Exercise
Write out again, word for word, the lines below from the line that holds "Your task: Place" through the line that holds "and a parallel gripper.", omitting pictures.

--*--

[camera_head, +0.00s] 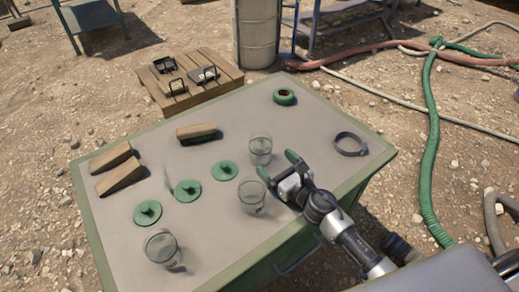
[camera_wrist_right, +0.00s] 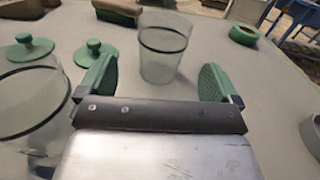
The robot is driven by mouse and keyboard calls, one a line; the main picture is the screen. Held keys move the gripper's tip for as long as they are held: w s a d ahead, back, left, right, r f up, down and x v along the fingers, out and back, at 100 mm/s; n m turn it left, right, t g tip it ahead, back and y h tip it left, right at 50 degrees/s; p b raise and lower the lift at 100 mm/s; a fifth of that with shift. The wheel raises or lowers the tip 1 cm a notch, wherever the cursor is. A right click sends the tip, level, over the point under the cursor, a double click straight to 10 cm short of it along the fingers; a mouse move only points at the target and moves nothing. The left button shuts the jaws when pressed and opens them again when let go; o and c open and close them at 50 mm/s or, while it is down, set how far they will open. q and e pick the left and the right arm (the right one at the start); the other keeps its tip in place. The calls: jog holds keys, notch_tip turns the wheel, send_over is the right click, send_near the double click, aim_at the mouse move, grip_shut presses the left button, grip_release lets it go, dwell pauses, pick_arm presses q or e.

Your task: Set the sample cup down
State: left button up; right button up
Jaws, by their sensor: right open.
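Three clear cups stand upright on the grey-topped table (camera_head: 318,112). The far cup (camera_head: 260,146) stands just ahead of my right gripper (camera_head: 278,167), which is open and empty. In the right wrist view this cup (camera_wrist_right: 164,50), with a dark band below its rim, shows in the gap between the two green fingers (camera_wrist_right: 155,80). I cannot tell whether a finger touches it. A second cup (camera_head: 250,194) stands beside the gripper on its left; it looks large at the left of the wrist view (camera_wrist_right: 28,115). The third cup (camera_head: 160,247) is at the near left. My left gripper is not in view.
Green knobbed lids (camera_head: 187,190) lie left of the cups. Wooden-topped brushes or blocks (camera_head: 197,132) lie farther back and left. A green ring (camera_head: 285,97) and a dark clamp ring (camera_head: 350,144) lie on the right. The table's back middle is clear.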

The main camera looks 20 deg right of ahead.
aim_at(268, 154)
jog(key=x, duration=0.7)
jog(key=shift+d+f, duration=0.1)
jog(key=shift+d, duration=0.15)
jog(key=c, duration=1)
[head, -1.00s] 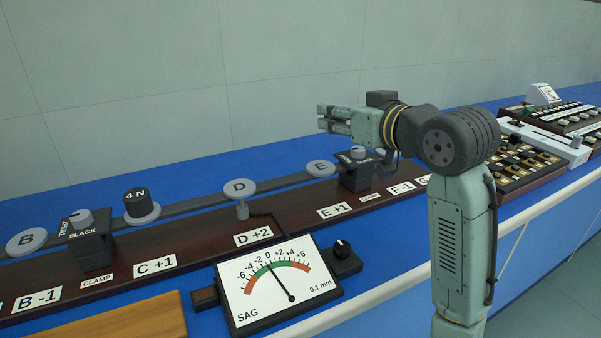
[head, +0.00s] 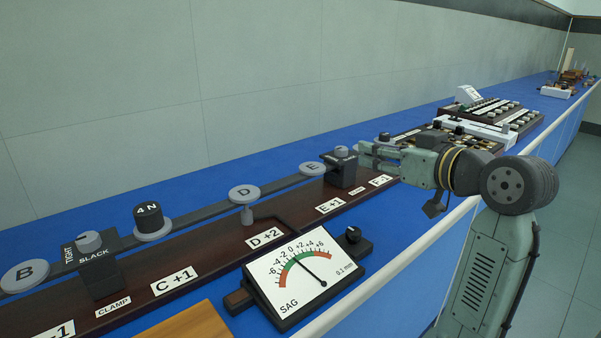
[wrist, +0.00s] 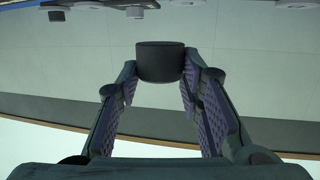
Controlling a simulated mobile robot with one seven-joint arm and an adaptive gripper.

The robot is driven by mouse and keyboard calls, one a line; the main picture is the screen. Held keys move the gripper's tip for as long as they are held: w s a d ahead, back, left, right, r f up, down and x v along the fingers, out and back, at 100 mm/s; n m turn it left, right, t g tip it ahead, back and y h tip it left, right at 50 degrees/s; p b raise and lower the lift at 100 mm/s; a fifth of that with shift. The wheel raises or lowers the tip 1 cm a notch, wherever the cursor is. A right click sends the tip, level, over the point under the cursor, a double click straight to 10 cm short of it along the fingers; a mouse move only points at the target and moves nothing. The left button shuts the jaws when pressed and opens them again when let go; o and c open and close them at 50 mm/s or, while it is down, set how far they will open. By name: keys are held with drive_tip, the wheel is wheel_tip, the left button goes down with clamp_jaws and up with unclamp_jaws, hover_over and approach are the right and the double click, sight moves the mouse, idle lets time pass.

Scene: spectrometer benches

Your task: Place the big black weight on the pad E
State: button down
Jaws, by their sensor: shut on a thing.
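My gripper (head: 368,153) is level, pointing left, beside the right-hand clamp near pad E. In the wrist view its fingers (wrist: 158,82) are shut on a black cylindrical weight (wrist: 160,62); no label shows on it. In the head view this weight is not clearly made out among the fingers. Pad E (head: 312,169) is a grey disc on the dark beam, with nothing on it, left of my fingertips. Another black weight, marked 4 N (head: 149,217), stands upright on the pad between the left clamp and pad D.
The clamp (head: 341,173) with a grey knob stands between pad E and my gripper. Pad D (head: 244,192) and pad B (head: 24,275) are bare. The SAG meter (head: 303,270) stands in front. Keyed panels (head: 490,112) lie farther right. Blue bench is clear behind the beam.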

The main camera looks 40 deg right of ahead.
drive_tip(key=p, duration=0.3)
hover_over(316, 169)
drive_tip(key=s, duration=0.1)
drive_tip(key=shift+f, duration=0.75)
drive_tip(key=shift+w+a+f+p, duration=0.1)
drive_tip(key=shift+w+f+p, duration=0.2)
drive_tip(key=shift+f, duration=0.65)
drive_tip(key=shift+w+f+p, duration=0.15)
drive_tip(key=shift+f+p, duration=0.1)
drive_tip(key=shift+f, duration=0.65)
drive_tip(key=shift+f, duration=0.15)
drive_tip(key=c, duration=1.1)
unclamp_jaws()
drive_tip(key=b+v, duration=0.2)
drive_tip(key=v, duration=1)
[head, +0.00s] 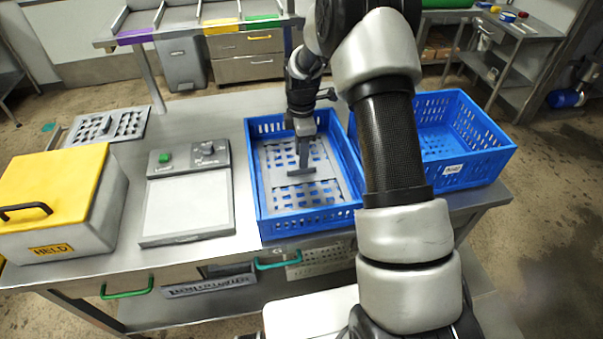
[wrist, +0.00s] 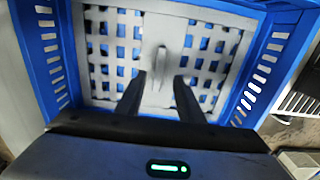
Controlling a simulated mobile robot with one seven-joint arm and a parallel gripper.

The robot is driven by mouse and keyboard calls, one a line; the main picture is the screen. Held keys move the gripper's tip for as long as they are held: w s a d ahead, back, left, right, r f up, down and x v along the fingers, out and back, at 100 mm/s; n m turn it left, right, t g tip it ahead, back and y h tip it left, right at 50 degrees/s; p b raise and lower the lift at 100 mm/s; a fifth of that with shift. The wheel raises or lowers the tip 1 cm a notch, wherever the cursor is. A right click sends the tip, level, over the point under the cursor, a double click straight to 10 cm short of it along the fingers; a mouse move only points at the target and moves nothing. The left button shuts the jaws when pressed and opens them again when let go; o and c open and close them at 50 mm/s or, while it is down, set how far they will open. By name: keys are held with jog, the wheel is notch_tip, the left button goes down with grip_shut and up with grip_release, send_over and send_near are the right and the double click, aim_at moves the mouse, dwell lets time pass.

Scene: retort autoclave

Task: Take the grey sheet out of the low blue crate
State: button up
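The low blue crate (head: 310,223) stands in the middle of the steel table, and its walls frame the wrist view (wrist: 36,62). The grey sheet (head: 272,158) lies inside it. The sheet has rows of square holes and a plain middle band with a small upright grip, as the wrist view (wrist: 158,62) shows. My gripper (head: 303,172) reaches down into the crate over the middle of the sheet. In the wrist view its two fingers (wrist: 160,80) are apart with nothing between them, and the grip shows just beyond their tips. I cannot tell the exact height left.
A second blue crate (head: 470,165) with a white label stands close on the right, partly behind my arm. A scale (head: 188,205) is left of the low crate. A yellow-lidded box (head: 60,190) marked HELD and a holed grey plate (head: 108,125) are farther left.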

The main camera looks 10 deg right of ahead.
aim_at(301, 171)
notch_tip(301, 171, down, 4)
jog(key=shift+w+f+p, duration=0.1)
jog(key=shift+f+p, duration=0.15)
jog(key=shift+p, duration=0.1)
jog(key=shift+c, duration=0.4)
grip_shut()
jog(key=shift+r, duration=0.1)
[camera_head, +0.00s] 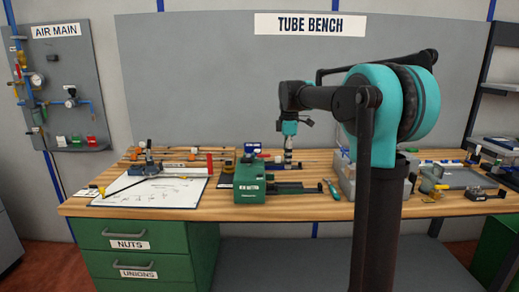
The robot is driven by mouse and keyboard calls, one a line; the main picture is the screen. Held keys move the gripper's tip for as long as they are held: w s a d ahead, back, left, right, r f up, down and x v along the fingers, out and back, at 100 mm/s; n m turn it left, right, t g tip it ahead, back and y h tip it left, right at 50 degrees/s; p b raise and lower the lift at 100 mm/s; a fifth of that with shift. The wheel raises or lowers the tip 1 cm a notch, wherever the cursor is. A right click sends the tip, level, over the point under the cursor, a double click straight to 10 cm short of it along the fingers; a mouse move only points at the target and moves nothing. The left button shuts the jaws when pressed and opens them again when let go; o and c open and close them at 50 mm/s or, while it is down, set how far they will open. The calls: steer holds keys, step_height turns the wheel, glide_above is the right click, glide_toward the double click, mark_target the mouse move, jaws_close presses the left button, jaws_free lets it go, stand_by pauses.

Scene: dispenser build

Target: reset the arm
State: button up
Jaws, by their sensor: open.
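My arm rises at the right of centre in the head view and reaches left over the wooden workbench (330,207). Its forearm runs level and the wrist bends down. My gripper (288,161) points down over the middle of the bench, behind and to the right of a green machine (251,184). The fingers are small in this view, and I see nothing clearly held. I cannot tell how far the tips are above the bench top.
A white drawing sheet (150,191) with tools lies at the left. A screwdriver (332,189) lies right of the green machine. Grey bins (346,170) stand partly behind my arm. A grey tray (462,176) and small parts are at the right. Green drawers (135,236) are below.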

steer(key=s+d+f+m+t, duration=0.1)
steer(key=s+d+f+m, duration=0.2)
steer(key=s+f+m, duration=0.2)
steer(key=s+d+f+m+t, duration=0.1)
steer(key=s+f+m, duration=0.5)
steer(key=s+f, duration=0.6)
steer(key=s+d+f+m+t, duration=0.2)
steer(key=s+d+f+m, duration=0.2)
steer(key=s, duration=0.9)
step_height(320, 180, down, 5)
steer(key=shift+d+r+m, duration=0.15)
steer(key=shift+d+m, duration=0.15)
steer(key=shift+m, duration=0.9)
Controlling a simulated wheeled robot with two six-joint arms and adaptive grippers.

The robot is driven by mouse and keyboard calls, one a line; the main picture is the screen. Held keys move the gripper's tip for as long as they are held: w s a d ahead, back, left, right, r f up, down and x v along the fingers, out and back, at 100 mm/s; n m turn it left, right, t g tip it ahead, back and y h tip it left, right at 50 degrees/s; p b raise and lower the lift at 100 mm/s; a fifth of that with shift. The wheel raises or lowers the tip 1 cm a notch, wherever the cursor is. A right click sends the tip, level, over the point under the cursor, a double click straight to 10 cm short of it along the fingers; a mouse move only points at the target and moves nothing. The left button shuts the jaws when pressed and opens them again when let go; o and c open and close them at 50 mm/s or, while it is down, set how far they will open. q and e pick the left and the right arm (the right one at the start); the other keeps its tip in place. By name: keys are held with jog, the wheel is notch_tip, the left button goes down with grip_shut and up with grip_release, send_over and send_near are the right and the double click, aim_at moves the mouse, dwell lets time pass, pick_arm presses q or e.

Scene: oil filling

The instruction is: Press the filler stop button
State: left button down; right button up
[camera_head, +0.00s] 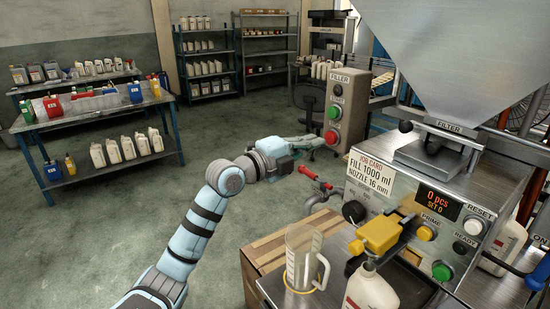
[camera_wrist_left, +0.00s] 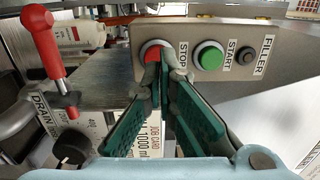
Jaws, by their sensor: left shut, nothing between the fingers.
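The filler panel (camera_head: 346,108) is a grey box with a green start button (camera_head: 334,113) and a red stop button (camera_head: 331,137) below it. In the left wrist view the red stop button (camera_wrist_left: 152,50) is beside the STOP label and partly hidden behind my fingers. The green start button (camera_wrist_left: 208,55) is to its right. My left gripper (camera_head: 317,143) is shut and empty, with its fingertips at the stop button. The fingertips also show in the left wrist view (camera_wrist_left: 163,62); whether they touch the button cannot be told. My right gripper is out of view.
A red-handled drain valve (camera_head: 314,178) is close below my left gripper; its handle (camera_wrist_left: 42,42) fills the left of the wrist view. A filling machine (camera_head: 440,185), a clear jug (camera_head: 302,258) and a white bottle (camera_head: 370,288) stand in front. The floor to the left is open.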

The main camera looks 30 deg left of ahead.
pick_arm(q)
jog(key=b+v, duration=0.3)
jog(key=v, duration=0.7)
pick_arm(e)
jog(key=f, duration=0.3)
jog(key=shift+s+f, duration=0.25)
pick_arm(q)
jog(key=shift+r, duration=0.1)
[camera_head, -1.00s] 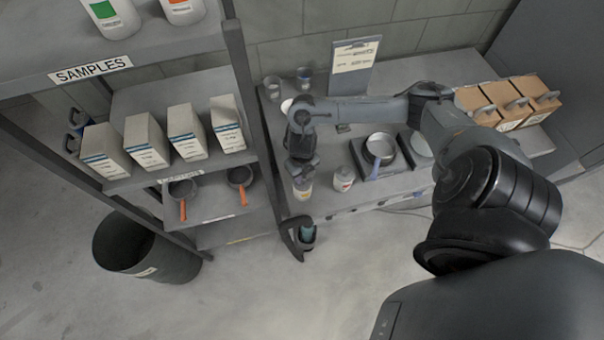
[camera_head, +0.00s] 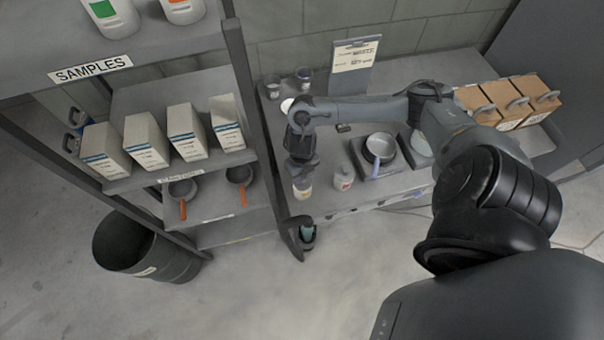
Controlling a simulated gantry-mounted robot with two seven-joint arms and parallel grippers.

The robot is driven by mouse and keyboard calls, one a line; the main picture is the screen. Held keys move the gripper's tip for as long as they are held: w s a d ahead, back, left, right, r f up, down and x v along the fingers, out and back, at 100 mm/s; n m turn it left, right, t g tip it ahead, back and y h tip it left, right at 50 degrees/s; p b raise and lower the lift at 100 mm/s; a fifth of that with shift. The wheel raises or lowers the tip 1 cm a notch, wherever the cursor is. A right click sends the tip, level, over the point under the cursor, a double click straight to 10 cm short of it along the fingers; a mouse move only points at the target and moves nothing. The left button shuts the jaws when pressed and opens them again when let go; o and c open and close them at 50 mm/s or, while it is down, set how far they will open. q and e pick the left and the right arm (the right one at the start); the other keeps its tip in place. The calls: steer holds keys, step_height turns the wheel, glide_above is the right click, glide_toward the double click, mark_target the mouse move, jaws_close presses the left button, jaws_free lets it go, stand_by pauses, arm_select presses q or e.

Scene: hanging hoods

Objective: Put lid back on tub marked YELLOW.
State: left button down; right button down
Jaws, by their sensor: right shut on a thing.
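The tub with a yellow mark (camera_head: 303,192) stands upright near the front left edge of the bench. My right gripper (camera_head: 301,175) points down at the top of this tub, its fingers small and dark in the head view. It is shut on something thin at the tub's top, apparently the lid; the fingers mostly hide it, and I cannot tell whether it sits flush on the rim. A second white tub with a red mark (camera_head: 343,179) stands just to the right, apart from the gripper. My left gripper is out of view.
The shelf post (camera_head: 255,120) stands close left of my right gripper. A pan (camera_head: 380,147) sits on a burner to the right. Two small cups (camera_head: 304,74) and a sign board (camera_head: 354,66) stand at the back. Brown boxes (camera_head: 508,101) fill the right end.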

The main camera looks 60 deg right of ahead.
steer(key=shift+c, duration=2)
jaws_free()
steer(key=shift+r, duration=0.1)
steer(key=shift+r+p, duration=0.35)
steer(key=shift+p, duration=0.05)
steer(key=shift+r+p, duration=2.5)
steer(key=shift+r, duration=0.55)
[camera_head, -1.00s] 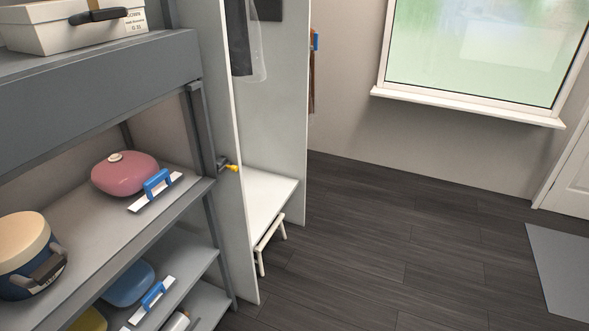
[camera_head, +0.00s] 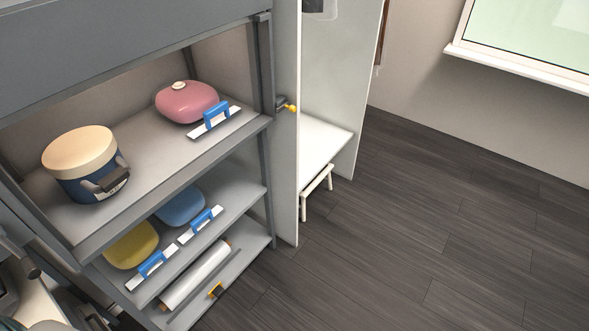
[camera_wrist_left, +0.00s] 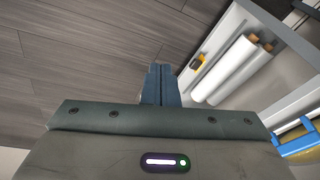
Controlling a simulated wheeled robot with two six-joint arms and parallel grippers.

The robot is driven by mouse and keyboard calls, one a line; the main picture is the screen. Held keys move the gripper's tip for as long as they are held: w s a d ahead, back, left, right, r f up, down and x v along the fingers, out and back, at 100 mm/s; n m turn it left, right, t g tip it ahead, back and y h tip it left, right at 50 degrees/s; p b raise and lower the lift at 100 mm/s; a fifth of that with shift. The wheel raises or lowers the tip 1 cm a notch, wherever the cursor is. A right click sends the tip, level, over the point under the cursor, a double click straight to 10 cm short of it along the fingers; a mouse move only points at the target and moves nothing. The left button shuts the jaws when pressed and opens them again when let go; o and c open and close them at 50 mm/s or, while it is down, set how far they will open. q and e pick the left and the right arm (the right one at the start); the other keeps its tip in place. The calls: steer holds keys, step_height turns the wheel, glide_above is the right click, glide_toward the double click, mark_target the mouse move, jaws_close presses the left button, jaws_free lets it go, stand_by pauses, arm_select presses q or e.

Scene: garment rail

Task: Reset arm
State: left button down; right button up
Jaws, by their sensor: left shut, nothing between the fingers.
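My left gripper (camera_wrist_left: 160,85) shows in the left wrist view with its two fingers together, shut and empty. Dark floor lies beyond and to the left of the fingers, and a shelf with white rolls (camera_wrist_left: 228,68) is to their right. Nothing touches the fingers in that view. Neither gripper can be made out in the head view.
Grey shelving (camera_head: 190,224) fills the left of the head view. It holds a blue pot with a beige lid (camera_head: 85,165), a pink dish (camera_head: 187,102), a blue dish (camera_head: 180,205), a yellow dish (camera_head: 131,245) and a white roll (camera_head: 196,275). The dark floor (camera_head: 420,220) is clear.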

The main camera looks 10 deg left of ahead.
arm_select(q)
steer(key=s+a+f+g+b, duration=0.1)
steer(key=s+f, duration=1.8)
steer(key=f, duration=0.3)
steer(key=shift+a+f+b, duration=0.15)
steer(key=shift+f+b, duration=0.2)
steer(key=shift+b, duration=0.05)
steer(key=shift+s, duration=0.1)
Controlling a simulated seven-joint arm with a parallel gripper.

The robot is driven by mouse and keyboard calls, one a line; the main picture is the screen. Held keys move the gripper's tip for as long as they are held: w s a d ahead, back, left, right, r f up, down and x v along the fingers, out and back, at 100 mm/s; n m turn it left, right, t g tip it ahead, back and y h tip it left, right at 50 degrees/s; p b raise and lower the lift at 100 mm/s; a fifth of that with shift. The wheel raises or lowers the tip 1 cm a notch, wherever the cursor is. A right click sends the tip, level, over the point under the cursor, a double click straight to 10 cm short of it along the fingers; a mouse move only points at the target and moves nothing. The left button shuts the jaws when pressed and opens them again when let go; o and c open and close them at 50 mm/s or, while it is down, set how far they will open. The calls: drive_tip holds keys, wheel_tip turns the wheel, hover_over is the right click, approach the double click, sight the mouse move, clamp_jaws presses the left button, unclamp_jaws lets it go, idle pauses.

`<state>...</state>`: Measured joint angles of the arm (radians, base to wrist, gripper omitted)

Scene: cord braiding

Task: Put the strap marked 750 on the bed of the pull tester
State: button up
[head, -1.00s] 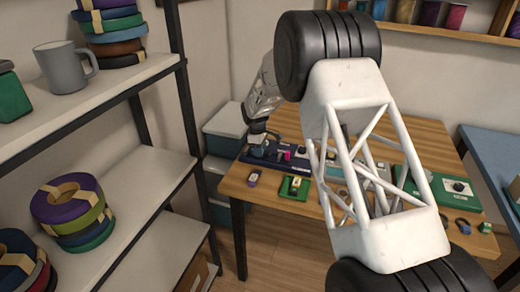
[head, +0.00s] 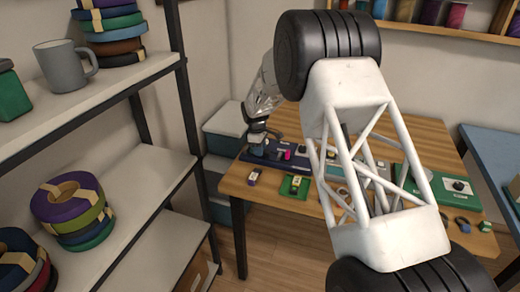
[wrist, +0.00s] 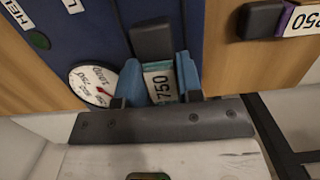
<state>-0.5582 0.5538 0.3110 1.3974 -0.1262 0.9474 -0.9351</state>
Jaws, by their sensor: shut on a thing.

--*--

Expected answer
Your task: Place the big black weight on the pad E
State: button down
Jaws, by their sensor: shut on a thing.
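My gripper (head: 368,153) is level, pointing left, beside the right-hand clamp near pad E. In the wrist view its fingers (wrist: 158,82) are shut on a black cylindrical weight (wrist: 160,62); no label shows on it. In the head view this weight is not clearly made out among the fingers. Pad E (head: 312,169) is a grey disc on the dark beam, with nothing on it, left of my fingertips. Another black weight, marked 4 N (head: 149,217), stands upright on the pad between the left clamp and pad D.
The clamp (head: 341,173) with a grey knob stands between pad E and my gripper. Pad D (head: 244,192) and pad B (head: 24,275) are bare. The SAG meter (head: 303,270) stands in front. Keyed panels (head: 490,112) lie farther right. Blue bench is clear behind the beam.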

The main camera looks 40 deg right of ahead.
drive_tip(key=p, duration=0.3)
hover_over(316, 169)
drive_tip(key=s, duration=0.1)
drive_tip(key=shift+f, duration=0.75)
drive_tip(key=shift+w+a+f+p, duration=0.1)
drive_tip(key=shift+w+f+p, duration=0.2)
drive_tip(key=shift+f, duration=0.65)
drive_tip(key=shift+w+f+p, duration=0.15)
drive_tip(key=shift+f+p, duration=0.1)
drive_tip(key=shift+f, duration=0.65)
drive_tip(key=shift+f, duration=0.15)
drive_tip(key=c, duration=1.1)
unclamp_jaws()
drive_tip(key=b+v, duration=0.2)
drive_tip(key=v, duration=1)
[head, +0.00s] 
[wrist, +0.00s] 
Controlling a simulated mobile robot with one seven-joint arm and a parallel gripper.

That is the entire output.